— begin RECORDS TO USE —

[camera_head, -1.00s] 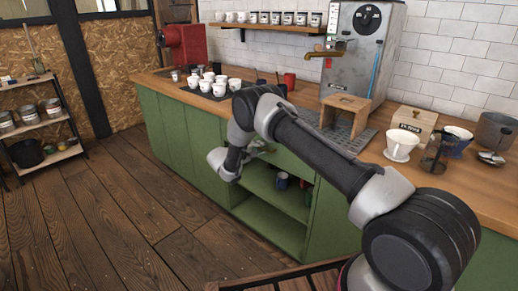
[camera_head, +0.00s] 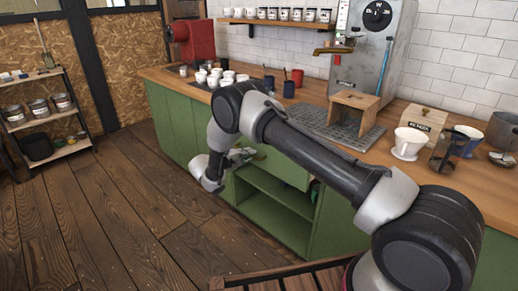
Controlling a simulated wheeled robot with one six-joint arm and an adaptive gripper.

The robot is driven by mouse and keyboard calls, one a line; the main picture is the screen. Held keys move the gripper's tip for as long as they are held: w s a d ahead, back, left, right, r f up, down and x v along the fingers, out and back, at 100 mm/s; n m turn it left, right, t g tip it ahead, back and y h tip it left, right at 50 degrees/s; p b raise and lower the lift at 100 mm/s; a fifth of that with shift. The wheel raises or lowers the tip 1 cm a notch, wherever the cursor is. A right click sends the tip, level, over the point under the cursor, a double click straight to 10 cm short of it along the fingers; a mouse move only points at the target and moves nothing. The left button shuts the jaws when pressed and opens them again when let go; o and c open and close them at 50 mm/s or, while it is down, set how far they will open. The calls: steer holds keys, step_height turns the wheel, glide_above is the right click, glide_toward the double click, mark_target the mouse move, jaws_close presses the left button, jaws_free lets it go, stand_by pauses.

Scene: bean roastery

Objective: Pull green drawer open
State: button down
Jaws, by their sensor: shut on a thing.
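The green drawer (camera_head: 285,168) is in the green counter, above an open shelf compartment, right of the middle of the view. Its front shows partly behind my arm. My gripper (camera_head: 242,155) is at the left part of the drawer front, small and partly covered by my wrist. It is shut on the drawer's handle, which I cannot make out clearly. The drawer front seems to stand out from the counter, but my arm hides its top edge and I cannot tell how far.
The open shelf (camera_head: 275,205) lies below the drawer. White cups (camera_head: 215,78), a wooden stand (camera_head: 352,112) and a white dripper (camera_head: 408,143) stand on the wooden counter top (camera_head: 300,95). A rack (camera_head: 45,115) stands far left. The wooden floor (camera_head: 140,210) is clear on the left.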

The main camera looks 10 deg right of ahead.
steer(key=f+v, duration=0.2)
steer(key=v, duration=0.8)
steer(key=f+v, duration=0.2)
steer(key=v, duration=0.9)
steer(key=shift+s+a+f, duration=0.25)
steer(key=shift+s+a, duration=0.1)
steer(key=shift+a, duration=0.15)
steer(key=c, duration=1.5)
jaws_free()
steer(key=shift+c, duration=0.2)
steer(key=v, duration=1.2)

— end RECORDS TO USE —
— begin RECORDS TO USE —

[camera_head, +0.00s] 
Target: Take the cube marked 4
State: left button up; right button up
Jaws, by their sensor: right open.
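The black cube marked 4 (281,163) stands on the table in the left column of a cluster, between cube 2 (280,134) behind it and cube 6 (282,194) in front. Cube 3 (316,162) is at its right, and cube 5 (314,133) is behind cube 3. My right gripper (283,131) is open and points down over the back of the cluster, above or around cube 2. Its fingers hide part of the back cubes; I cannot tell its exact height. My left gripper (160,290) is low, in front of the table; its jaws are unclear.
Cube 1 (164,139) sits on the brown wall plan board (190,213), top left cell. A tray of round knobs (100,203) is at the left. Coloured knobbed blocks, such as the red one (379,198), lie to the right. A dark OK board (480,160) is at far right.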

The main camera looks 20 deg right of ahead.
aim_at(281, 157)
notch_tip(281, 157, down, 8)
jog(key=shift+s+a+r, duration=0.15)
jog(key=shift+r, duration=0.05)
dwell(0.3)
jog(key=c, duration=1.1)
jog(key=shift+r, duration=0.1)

— end RECORDS TO USE —
— begin RECORDS TO USE —

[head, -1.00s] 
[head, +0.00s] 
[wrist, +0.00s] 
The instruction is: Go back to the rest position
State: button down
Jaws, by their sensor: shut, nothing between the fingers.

— end RECORDS TO USE —

_PROBLEM_: Within the listing above, give again exactly every line from the line with "[head, +0.00s]" through the line with "Jaws, by their sensor: shut, nothing", both included, and no other line.

_RESPONSE FOR THIS EXERCISE_:
[head, +0.00s] 
[wrist, +0.00s] 
The instruction is: Go back to the rest position
State: button down
Jaws, by their sensor: shut, nothing between the fingers.

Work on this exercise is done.